Historia de los Patriarcas y Profetas: Capítulo 62 – El ungimiento de David

Este capítulo está basado en 1 Samuel 16:1-13.

A pocas millas al sur de Jerusalén, “la ciudad del gran Rey” (Salmos 48:2), está Belén donde nació David, el hijo de Isaí, más de mil años antes que el Niño Jesús hallara su cuna en el establo, y fuera adorado por los magos del oriente. Siglos antes del advenimiento del Salvador, David, en el vigor de la adolescencia cuidó sus rebaños mientras pacían en las colinas que rodean a Belén. El sencillo pastor entonaba los himnos que él mismo componía y con la música de su arpa acompañaba dulcemente la melodía de su voz fresca y juvenil. El Señor había escogido a David, y le estaba preparando, en su vida solitaria con sus rebaños, para la obra que se proponía confiarle en los años venideros.
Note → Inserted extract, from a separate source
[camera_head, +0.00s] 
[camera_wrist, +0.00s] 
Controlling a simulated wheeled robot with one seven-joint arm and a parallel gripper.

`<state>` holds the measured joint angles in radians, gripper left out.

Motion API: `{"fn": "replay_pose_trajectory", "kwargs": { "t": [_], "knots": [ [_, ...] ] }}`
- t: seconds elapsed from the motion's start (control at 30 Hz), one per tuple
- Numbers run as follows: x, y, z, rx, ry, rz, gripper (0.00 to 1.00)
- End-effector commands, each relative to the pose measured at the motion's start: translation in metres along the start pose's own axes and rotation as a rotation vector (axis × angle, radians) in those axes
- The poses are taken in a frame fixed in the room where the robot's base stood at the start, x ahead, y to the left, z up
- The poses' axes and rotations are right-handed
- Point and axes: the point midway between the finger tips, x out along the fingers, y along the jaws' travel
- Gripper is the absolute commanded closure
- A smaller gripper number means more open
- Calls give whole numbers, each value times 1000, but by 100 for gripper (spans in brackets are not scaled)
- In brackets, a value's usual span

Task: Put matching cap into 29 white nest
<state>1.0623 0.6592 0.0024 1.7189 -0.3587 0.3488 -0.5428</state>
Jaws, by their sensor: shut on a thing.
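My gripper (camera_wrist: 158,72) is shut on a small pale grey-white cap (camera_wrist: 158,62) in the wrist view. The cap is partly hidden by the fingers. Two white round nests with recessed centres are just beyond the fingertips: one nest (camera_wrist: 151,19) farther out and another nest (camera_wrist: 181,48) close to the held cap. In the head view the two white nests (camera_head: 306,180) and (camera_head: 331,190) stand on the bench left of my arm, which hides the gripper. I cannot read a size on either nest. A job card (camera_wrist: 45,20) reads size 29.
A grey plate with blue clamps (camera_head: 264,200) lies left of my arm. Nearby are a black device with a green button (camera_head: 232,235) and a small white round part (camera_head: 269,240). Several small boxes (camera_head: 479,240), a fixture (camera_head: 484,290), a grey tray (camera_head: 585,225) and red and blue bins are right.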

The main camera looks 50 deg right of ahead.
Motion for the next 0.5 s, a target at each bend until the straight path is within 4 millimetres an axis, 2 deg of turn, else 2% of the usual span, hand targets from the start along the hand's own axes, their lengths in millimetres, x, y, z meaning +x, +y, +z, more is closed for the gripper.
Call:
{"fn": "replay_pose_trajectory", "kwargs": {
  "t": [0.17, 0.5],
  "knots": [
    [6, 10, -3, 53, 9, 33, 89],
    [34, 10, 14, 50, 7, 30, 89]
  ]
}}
Mientras que David vivía así en el retiro de su vida humilde de pastor, el Señor Dios habló al profeta Samuel acerca de él. “Y dijo Jehová a Samuel: ¿Hasta cuándo has tú de llorar a Saúl, habiéndolo yo desechado para que no reine sobre Israel? Hinche tu cuerno de aceite, y ven, te enviaré a Isaí de Bethlehem: porque de sus hijos me he provisto de rey…. Toma contigo una becerra de la vacada, y di: A sacrificar a Jehová he venido. Y llama a Isaí al sacrificio, y yo te enseñaré lo que has de hacer; y ungirme has al que yo te dijere. Hizo pues Samuel como le dijo Jehová: y luego que él llegó a Beth-lehem, los ancianos de la ciudad le salieron a recibir con miedo, y dijeron: ¿Es pacífica tu venida? Y él respondió: Sí.” Los ancianos aceptaron una invitación al sacrificio, y Samuel llamó también a Isaí y sus hijos. Se construyó un altar, y el sacrificio quedó listo. Toda la casa de Isaí estaba presente, con la excepción de David, el hijo menor, al que se había dejado cuidando las ovejas, pues no era seguro dejar a los rebaños sin protección.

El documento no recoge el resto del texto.